Cellini, Filippo C.; Lavini, Francesco L.; Chen, Elton Y.; Bongiorno, Angelo B.; Popovic, Filip P.; Hartman, Ryan H.; Dingreville, Remi P.; Riedo, Elisa R.

Understanding phase transformations in 2D materials can unlock unprecedented developments in nanotechnology, since their unique properties can be dramatically modified by external fields that control the phase change. Here, experiments and simulations are used to investigate the mechanical properties of a 2D diamond boron nitride (BN) phase induced by applying local pressure on atomically thin h-BN on a SiO2 substrate, at room temperature, and without chemical functionalization.

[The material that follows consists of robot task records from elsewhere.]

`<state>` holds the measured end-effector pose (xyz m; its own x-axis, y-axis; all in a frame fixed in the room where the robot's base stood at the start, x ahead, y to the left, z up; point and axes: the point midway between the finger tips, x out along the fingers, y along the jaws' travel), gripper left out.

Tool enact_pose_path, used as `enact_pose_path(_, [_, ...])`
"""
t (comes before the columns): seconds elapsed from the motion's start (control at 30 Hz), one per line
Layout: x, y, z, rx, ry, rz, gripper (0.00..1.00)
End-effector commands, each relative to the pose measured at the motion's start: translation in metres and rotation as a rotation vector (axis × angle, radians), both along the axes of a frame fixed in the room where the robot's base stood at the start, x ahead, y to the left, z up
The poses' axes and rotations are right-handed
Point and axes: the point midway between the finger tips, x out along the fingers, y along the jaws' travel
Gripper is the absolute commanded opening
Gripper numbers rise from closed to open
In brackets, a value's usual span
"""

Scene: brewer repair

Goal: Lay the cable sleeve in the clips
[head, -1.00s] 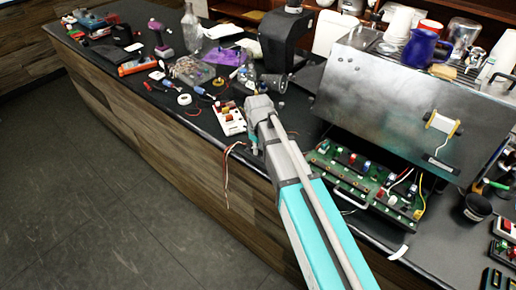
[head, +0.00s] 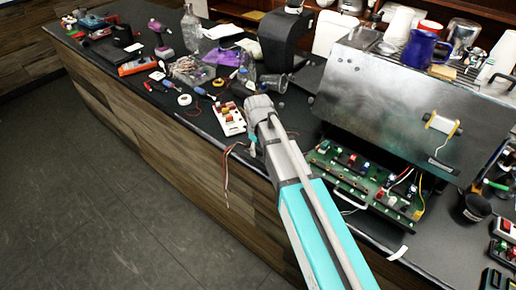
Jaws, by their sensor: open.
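A bundle of thin red, brown and white wires (head: 227,172) hangs over the front edge of the counter, just left of my arm's end. Its upper end runs toward my gripper (head: 252,148). I cannot tell whether this bundle is the cable sleeve, or whether the gripper touches it. My gripper is open, low over the counter's front edge, and mostly hidden behind my wrist. An open green circuit board (head: 368,185) with coloured parts and loose wires lies under the raised metal panel of the brewer (head: 400,100). No clips can be made out clearly.
A white board with red parts (head: 229,118) lies just left of my wrist. Tape (head: 184,100), screwdrivers and a clear bag (head: 193,70) lie farther left. A black machine (head: 285,40) stands behind. A blue jug (head: 420,48) stands on the brewer. The floor in front is clear.

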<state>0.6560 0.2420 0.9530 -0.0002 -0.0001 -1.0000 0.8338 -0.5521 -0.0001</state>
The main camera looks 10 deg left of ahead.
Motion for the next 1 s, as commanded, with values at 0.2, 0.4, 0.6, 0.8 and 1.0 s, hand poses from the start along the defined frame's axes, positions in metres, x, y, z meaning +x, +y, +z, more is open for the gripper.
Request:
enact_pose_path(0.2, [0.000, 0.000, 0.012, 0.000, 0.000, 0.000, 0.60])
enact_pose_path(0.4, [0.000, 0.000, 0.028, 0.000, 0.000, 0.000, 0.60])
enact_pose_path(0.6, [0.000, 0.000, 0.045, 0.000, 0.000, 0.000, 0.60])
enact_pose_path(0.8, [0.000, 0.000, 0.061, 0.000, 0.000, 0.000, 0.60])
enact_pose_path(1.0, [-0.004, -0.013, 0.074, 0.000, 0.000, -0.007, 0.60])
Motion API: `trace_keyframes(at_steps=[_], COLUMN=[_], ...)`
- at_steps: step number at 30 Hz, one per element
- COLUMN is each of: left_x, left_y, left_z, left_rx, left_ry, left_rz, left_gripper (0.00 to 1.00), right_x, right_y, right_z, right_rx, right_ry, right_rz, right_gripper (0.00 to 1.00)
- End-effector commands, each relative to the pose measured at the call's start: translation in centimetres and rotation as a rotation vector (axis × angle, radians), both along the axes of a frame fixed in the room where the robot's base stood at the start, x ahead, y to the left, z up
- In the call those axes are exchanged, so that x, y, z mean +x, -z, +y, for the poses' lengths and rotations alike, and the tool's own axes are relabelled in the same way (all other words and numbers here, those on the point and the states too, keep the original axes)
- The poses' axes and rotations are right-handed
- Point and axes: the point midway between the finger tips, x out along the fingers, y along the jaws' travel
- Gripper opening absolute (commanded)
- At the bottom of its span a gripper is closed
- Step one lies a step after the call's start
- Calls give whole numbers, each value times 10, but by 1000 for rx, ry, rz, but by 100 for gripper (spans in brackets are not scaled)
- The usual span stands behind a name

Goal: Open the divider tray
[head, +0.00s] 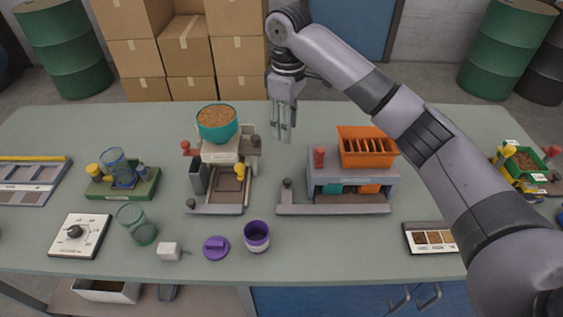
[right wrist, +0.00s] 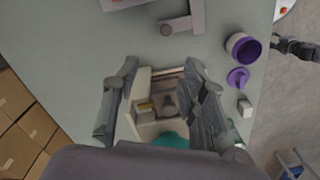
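An orange tray with several upright dividers (head: 367,148) sits on top of a grey stand (head: 350,190) right of the table's middle. A grey compartment tray (head: 28,190) with a yellow bar lies at the far left. I cannot tell for certain which is the divider tray; neither is held. My right gripper (head: 284,134) hangs above the back of the table, left of the orange tray and apart from it. In the right wrist view its fingers (right wrist: 160,72) are spread and empty. My left gripper is not recognisable in either view.
A filler stand (head: 225,178) with a teal bowl of grain (head: 217,122) stands left of my right gripper. A purple cup (head: 257,236), purple lid (head: 216,248), white cube (head: 169,251) and green glass (head: 137,224) stand in front. The table between the two stands is clear.

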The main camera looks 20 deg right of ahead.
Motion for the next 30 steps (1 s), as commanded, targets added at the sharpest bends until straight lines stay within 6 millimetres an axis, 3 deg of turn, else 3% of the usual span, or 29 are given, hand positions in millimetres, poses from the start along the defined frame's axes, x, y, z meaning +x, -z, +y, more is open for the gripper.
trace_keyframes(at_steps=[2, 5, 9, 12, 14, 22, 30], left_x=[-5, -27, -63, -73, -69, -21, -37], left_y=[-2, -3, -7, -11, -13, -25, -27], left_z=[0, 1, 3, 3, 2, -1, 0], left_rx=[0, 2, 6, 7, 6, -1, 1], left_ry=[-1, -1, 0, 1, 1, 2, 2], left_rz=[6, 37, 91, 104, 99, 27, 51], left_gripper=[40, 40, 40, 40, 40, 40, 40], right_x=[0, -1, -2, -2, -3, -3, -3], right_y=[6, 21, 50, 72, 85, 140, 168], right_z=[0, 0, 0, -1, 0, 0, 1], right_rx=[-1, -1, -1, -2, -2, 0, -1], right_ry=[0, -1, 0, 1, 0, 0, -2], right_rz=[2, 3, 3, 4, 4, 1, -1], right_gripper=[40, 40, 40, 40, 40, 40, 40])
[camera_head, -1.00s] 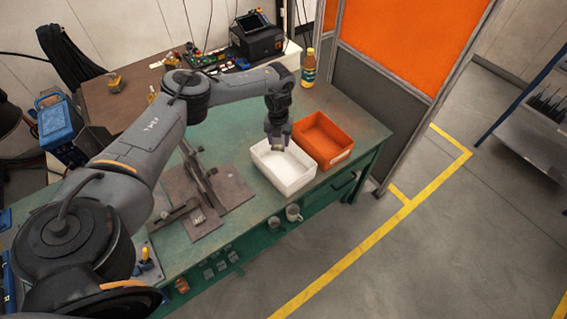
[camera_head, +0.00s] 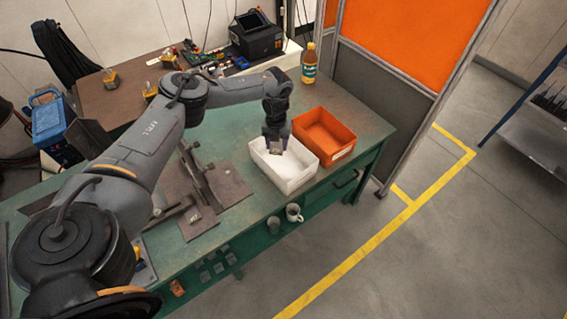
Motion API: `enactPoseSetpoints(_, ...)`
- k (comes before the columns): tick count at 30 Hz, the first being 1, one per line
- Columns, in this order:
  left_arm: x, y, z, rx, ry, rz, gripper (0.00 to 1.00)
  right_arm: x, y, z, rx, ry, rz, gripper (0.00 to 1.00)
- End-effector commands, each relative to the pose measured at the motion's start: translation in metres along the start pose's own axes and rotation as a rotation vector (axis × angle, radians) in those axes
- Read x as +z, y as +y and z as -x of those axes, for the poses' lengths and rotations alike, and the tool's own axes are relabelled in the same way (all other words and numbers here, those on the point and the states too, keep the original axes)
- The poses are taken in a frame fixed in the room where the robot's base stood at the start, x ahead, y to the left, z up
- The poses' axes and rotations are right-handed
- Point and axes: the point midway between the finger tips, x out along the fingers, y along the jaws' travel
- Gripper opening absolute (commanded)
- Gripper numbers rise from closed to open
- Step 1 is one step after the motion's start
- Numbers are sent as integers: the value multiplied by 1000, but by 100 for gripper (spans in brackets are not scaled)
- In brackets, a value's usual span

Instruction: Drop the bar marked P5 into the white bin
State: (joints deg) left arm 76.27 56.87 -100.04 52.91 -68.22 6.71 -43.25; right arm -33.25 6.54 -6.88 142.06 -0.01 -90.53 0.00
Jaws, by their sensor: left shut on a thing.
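The white bin (camera_head: 290,182) stands on the green bench near its right end, and its visible inside looks empty. My left gripper (camera_head: 275,147) is over the back left part of the white bin, pointing down. It is shut on a small greyish bar (camera_head: 276,152), which shows only as a small piece between the fingertips. The marking on the bar is too small to read. My right gripper is not in view.
An orange bin (camera_head: 340,153) stands right beside the white bin. A bottle (camera_head: 308,64) stands behind it near the partition (camera_head: 400,95). A metal fixture (camera_head: 215,185) lies left of the white bin. Mugs (camera_head: 293,212) hang at the bench front.

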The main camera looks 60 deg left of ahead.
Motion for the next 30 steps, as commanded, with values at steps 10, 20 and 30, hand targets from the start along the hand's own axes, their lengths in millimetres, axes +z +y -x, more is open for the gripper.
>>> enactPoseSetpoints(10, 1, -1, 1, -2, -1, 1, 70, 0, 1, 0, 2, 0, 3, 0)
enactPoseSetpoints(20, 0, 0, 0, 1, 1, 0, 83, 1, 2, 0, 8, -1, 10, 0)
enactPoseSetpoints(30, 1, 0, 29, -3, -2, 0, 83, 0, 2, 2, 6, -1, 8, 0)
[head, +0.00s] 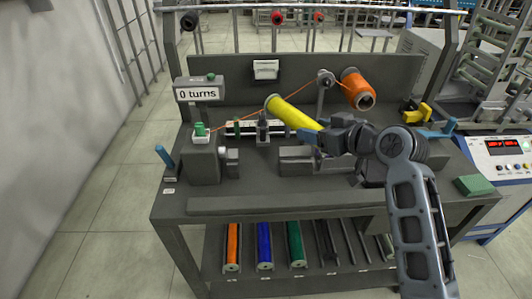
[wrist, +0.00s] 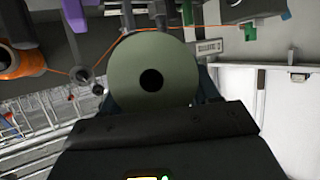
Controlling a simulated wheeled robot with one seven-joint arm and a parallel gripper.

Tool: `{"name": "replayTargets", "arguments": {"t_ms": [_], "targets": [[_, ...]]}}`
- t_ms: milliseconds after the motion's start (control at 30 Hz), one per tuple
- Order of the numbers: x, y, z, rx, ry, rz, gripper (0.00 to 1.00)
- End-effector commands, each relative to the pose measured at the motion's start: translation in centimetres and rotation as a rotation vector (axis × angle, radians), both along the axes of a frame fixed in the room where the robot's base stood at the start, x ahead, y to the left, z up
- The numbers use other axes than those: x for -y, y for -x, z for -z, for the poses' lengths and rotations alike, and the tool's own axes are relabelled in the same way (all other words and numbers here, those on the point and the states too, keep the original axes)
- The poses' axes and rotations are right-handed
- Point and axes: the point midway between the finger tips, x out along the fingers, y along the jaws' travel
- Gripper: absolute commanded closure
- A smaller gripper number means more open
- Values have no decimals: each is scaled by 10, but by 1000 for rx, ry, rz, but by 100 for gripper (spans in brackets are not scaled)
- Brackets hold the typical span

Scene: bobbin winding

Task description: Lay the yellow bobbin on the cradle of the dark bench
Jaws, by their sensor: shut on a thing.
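The yellow bobbin (head: 293,112) is a long tube, held tilted above the middle of the dark bench (head: 345,206), its free end up and to the left. My gripper (head: 320,138) is shut on its right end. In the wrist view the bobbin (wrist: 150,53) shows end-on as a pale disc with a dark hole, between the fingers. Beneath it on the bench are a low grey block (head: 297,165) and a small upright grey holder (head: 263,132); I cannot tell for certain which is the cradle. The bobbin looks clear of both.
An orange thread runs from the orange spool (head: 357,88) past a guide post (head: 325,88) to the winding head (head: 202,162) at left, close by the bobbin. A "0 turns" display (head: 198,94) stands behind. Orange, blue and green bobbins (head: 264,246) lie on the lower shelf.

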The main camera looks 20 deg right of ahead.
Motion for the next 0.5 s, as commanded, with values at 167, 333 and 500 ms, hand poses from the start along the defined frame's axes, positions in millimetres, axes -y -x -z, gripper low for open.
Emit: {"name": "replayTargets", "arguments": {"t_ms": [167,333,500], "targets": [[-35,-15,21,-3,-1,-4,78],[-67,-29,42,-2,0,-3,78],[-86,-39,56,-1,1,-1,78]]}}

Molecular dynamics (MD) simulations show a metastable local rearrangement of the h-BN atoms into diamond crystal clusters when increasing the indentation pressure. Raman spectroscopy experiments confirm the presence of a pressure-induced cubic BN phase, and its metastability upon release of pressure. Å-indentation experiments and simulations show that at pressures of 2–4 GPa, the indentation stiffness of monolayer h-BN on SiO2 is the same of bare SiO2, whereas for two- and three-layer-thick h-BN on SiO2 the stiffness increases of up to 50% compared to bare SiO2, and then it decreases when increasing the number of layers. Up to 4 GPa, the reduced strain in the layers closer to the substrate decreases the probability of the sp2-to-sp3 phase transition, explaining the lower stiffness observed in thicker h-BN.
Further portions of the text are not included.